In that case, footnote 8 provides: “Homes and Offices clearly fall within this category of maximum protection (Vale v. Louisiana (1970) 399 U.S. 30, 90 S.Ct. 1969, 26 L.Ed.2d 409; Silverman v. United States (1961) 365 U.S. 505, 511-512, 81 S.Ct. 679, 5 L.Ed.2d 734, . . .) as do hotel rooms (Stoner v. California (1964) 376 U.S. 483, 84 S.Ct. 889, 11 L.Ed.2d 856; United States v. Nelson (6th Cir. 1972) 459 F.2d 884).” (Emphasis added.)
Once the bales of burlap were placed inside the bookstore, control by the Customs Service ended. In the absence of any emergency, any subsequent government intrusion without a warrant was unreasonable.
We, therefore, affirm the order granting the motion to suppress and dismissing the information.

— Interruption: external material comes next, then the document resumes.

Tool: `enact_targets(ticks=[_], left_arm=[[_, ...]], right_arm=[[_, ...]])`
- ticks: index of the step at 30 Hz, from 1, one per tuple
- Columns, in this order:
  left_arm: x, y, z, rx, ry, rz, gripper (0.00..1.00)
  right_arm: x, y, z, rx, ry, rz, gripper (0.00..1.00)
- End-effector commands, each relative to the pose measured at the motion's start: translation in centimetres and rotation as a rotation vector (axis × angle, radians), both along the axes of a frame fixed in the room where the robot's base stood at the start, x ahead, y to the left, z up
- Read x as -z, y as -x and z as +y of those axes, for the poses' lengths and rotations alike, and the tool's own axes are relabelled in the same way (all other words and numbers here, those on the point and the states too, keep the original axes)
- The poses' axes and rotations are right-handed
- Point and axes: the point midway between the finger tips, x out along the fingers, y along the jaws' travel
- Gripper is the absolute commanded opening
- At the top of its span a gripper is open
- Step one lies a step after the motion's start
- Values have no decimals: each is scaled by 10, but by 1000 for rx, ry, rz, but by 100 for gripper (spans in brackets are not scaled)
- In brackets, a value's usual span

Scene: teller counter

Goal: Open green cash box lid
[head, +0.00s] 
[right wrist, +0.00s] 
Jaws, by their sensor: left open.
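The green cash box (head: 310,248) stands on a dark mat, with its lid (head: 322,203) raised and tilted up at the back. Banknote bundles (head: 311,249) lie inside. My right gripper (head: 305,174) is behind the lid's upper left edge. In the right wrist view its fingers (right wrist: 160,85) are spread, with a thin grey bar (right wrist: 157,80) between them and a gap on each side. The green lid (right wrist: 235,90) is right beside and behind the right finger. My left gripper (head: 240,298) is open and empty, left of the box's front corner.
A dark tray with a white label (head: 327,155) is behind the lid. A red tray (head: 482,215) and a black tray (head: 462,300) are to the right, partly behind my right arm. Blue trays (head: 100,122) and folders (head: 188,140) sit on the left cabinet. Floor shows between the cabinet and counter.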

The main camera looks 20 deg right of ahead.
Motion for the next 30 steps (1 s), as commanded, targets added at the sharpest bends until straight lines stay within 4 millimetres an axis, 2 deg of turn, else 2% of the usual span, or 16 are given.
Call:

1. 19 U.S.C. s 482 states:1. “Any of the officers or persons authorized to board or search vessels may stop, search, and examine, as well without as within their respective districts, any vehicle, beast, or person, on which or whom he or they shall suspect there is merchandise which is subject to duty, or shall have been introduced into the United States in any manner contrary to law, whether by the person in possession or charge, or by, in, or upon such vehicle or beast, or otherwise, and to search any trunk or envelope, wherever found, in which he may have a reasonable cause to suspect there is merchandise which was imported contrary to law; and if any such officer or other person so authorized shall find any merchandise on or about any such vehicle, beast, or person, or in any such trunk or envelope, which he shall have reasonable cause to believe is subject to duty, or to have been unlawfully introduced into the United States, whether by the person in possession or charge, or by, in, or upon such vehicle, beast, or otherwise, he shall seize and secure the same for trial.”
2. 19 U.S.C. s 1499 also authorizes examination of imported merchandise.
MILLER, Associate Justice.
TAYLOR, P. J., and ROUSE, J., concur.